SUPPLIED INFORMATION:
• • • •

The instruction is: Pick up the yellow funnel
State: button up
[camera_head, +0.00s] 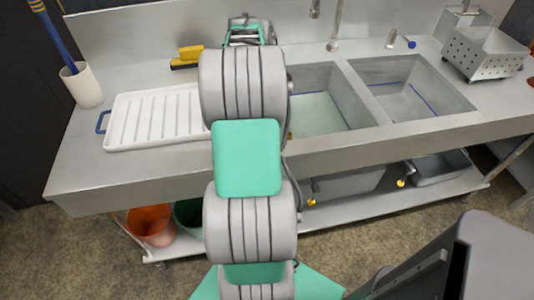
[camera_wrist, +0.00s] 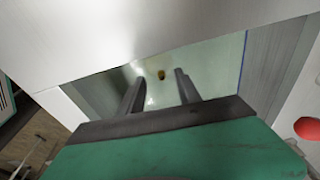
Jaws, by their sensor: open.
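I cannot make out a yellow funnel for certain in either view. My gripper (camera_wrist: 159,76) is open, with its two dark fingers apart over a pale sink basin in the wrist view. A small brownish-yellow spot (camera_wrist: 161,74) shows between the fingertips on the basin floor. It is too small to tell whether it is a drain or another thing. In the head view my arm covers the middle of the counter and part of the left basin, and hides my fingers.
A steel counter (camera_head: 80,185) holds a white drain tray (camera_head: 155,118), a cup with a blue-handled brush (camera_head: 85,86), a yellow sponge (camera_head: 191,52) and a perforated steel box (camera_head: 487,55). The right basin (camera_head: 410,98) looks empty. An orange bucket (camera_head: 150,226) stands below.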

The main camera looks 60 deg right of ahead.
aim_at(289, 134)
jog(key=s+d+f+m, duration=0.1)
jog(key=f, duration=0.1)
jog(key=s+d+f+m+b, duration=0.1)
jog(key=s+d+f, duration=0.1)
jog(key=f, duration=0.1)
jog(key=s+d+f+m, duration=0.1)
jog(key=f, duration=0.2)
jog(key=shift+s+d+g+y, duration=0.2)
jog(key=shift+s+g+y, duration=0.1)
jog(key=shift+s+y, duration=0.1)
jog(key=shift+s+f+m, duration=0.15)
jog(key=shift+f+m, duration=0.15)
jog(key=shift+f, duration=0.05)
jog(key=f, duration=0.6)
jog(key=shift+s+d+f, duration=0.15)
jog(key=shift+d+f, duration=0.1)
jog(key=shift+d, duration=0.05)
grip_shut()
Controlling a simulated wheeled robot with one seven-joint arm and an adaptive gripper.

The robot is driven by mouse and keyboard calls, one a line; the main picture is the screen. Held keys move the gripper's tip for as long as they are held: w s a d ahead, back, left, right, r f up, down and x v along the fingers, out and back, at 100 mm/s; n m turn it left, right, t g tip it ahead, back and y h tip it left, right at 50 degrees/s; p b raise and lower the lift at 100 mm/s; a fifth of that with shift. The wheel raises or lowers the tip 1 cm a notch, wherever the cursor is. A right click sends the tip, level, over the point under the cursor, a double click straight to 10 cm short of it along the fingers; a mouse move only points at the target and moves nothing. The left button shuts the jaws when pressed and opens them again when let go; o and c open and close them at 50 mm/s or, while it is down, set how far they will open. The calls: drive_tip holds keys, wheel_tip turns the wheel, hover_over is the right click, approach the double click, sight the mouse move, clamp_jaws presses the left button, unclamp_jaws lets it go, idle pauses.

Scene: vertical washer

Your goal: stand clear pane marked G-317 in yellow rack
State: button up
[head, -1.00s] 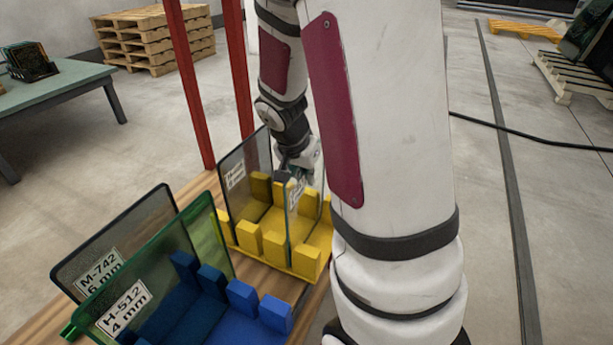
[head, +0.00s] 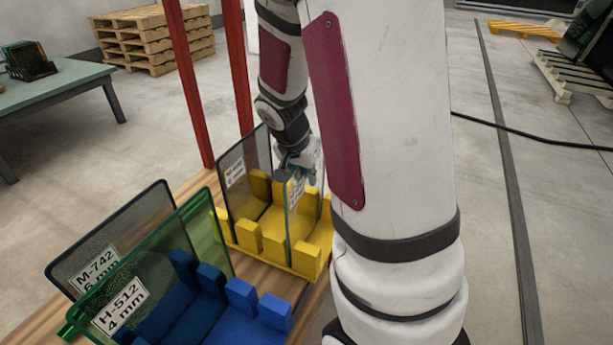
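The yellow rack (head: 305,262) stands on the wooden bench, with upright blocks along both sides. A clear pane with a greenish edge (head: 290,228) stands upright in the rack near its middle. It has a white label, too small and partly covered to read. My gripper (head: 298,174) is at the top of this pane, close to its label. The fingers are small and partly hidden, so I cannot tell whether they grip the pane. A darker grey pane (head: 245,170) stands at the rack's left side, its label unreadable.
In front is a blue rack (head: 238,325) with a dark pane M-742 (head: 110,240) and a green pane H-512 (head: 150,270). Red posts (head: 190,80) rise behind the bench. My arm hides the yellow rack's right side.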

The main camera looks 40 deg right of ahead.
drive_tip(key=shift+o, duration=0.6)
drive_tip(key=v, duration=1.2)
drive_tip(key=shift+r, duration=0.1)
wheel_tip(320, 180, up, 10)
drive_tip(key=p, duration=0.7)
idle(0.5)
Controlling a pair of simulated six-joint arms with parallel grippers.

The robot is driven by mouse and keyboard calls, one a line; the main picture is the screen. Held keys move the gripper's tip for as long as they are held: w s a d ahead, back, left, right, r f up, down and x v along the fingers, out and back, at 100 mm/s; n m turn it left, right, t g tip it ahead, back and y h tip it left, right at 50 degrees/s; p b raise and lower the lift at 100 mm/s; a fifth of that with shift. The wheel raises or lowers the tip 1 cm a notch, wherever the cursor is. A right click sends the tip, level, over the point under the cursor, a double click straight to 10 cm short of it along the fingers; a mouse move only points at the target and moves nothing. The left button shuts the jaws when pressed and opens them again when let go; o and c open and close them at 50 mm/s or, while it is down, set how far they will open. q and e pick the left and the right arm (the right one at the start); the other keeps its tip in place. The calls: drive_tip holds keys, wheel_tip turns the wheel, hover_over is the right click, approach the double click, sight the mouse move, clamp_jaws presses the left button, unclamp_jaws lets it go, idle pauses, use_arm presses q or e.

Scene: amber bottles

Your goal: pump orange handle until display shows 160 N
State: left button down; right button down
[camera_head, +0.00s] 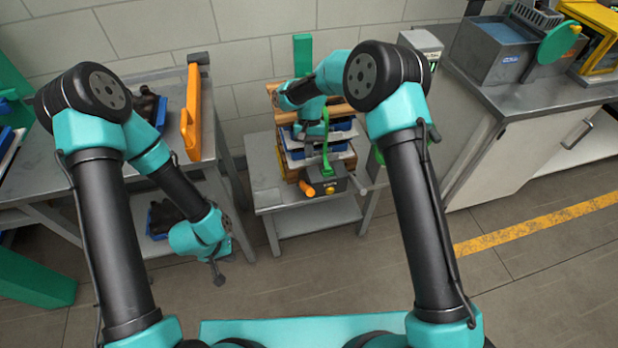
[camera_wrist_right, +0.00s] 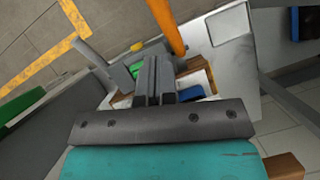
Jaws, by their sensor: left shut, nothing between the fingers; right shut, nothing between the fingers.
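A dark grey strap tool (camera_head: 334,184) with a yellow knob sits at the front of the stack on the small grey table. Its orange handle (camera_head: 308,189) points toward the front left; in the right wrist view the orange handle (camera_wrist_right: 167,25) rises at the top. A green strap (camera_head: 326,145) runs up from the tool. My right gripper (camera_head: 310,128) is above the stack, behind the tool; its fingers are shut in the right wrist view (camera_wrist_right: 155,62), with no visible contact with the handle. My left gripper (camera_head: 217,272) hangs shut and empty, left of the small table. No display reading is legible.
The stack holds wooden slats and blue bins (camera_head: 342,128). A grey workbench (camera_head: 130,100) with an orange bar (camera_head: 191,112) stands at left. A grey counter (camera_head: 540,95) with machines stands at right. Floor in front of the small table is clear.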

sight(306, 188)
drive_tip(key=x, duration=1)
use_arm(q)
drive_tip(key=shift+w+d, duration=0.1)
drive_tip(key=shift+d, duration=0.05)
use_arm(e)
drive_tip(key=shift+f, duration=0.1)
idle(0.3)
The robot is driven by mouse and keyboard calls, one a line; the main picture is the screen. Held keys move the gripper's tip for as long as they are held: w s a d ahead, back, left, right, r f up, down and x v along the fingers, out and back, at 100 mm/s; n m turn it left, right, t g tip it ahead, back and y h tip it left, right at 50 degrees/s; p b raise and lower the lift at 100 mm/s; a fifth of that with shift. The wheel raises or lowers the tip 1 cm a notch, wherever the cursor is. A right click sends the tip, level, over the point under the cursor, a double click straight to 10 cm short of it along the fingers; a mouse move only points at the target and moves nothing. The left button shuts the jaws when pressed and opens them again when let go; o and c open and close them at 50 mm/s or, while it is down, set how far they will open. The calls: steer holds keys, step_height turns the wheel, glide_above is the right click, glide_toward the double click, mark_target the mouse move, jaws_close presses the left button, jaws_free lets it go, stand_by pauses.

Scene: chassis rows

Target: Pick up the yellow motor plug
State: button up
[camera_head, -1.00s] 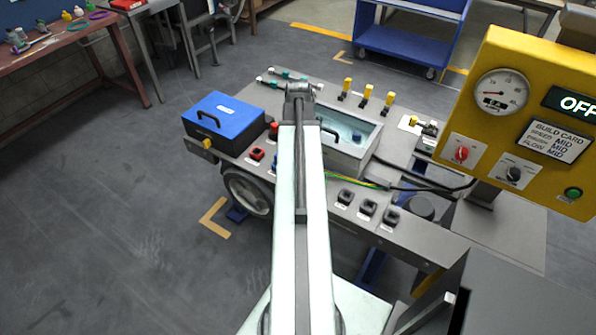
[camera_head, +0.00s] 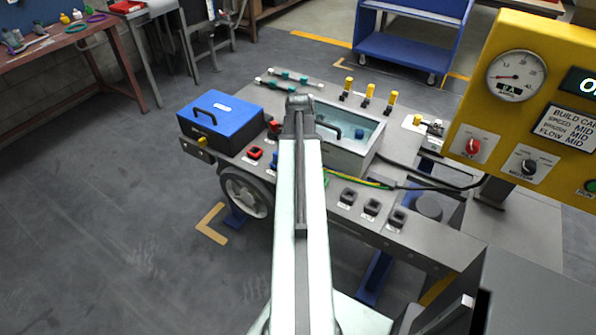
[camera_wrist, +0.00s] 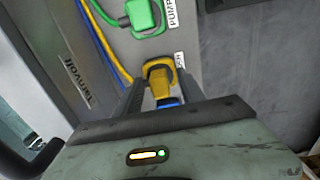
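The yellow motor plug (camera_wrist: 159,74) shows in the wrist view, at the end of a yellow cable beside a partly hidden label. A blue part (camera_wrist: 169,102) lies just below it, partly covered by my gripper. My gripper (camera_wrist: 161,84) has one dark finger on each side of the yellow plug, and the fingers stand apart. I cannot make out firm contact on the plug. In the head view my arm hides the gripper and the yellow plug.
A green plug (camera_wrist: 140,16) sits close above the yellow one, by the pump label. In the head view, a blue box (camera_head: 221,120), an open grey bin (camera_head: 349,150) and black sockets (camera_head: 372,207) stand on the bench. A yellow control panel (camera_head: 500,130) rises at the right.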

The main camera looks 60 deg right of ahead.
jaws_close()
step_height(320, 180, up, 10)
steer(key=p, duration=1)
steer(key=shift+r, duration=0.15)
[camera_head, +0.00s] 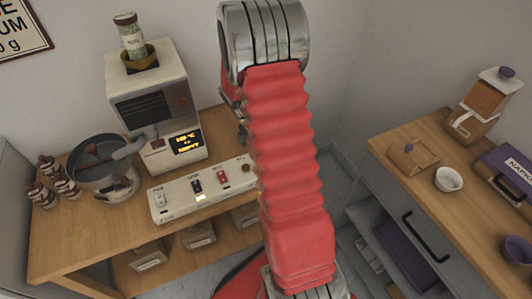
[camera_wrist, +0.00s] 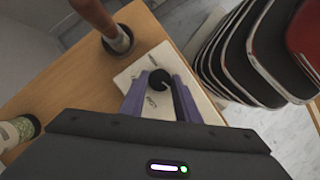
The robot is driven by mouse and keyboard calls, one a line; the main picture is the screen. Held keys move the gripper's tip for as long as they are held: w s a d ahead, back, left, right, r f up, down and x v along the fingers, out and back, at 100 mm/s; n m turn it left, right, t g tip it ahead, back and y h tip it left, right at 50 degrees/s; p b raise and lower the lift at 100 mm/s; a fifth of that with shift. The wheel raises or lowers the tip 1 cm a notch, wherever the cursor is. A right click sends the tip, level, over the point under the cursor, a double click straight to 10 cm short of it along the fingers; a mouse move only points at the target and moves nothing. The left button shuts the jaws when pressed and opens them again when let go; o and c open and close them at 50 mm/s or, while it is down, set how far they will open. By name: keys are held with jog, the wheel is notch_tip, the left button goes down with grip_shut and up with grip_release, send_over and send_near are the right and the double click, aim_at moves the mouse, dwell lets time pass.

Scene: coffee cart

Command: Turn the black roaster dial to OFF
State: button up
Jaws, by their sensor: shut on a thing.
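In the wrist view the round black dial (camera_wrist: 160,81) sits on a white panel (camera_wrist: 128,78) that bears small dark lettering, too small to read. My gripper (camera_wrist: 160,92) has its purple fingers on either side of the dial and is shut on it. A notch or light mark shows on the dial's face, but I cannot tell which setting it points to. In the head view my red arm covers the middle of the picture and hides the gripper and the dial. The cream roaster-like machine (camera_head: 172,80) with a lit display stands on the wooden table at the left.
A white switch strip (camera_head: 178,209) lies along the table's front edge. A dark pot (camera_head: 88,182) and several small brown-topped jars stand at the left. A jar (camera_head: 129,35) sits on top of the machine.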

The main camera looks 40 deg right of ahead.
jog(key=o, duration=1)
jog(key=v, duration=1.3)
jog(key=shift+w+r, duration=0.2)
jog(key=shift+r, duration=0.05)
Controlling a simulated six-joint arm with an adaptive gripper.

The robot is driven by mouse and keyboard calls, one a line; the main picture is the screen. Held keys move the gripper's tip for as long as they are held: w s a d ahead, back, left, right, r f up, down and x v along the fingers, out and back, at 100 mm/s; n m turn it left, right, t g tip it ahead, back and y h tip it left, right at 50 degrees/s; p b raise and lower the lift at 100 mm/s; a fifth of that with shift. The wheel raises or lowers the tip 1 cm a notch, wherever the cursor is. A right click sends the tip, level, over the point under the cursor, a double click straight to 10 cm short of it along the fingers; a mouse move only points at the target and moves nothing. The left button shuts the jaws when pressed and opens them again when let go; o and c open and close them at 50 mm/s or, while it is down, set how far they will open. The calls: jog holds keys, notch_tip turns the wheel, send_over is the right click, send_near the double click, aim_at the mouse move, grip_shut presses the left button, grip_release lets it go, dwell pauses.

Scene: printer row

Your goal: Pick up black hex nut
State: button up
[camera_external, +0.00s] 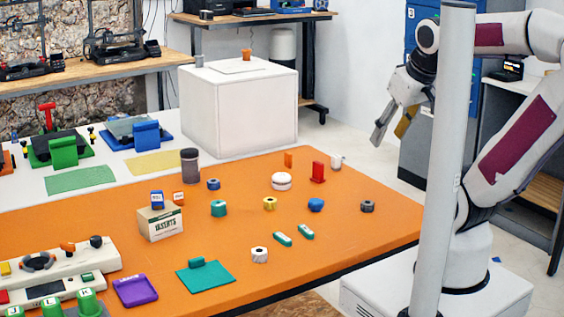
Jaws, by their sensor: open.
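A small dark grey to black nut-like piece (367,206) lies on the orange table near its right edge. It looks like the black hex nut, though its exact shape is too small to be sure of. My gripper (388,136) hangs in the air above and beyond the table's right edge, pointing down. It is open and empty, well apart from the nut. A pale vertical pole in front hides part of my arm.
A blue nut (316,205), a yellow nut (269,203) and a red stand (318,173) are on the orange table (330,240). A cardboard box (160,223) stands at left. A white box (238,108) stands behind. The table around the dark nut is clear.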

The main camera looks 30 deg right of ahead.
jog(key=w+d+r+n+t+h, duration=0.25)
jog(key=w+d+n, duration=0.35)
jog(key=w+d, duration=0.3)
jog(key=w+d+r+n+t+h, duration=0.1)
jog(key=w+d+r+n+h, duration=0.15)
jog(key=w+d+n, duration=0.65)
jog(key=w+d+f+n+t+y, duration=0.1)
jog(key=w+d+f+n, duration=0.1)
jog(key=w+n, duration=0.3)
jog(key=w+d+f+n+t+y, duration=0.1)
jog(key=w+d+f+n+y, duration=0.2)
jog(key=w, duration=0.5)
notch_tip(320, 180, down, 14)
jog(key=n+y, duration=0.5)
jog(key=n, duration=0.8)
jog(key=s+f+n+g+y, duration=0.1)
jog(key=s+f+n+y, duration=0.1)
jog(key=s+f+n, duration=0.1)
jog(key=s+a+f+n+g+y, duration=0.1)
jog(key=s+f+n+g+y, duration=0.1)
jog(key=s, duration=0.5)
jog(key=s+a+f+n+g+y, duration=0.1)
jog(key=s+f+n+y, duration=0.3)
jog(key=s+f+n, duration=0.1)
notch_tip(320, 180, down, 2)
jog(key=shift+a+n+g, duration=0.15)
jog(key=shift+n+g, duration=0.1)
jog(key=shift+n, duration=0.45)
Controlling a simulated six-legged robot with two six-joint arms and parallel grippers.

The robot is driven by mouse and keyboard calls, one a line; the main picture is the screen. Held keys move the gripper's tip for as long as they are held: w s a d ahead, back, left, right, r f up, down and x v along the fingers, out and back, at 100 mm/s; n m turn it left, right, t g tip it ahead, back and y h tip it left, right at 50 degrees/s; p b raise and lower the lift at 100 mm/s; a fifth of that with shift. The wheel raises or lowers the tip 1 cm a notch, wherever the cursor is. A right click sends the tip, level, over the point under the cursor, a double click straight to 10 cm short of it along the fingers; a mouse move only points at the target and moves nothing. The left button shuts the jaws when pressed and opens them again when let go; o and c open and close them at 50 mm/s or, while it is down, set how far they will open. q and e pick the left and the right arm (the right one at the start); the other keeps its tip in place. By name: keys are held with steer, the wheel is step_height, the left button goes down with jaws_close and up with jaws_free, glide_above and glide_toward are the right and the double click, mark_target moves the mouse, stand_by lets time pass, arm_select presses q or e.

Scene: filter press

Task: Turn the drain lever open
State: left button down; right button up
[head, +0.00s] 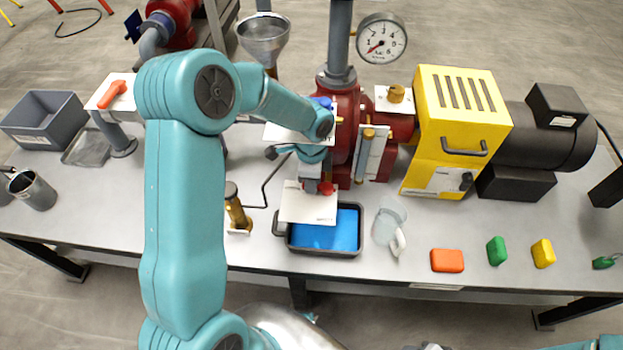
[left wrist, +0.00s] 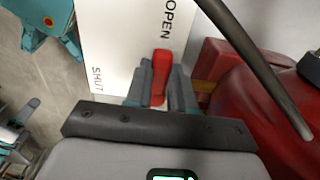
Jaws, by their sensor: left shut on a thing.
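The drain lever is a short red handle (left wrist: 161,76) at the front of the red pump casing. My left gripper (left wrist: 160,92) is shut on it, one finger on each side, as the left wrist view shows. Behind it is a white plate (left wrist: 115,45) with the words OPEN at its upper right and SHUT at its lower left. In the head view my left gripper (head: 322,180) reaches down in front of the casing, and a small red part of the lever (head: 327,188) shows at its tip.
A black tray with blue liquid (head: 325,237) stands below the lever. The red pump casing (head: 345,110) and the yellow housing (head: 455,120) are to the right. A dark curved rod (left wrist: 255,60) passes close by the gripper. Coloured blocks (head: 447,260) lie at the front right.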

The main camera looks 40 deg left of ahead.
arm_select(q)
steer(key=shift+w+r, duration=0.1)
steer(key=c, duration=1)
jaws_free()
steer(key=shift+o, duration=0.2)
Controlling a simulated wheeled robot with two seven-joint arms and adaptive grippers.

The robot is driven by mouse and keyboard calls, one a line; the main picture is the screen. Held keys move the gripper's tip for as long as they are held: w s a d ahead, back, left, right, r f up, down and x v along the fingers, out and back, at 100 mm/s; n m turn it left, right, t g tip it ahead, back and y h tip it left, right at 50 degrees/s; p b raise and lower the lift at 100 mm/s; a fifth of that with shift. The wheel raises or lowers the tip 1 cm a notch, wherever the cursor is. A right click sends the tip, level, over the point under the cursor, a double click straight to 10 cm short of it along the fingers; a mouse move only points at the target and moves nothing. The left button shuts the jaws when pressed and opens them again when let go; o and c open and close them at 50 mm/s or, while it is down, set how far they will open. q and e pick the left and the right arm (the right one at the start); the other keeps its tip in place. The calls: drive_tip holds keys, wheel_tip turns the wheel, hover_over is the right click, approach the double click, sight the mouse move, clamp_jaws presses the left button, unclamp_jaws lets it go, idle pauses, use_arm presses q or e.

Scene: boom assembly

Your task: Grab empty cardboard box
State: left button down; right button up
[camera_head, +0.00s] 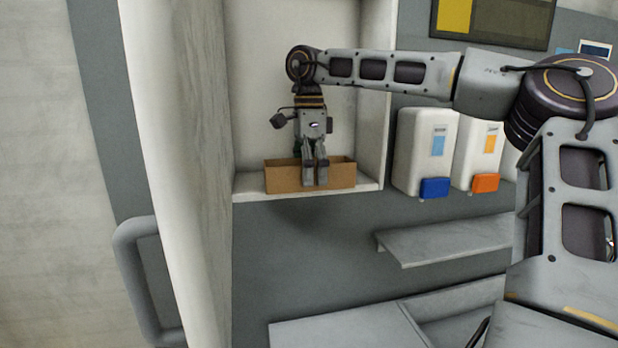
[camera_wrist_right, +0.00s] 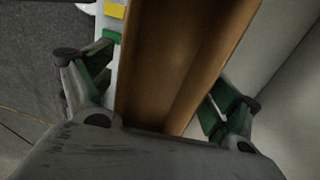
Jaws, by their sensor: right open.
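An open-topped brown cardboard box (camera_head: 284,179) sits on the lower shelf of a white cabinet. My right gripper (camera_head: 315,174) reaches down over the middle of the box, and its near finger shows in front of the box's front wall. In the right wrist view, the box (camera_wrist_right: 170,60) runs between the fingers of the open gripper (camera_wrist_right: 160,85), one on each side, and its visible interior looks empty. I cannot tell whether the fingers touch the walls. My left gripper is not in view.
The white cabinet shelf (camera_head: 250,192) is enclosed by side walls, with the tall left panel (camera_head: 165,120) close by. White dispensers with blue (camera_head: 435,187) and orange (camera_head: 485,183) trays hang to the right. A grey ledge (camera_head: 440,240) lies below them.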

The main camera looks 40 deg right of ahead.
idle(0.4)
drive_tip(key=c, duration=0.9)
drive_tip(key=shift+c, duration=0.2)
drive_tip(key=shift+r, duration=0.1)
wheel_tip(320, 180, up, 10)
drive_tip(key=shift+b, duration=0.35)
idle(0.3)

• • • •

Between the line containing "The main camera looks 30 deg right of ahead." and the line containing "Controlling a simulated six-legged" lies the part to return. Return it exactly, counting both of those lines.

WRITTEN RESPONSE:
The main camera looks 30 deg right of ahead.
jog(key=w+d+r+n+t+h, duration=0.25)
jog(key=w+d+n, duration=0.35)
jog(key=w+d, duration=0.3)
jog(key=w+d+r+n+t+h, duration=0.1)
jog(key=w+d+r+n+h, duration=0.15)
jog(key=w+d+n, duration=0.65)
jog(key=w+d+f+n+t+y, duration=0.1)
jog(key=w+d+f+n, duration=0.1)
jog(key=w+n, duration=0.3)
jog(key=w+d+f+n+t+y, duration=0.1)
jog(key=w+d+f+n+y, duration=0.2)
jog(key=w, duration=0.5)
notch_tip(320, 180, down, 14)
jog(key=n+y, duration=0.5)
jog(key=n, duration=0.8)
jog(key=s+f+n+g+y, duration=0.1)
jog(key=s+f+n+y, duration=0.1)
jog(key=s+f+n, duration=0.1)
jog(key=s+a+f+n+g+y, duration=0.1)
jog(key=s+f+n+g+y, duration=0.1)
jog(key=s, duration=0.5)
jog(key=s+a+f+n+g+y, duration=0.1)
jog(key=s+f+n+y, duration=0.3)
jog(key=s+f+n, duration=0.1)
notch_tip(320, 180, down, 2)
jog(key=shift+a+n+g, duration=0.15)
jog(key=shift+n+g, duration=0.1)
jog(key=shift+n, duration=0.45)
Controlling a simulated six-legged robot with two six-joint arms and parallel grippers.

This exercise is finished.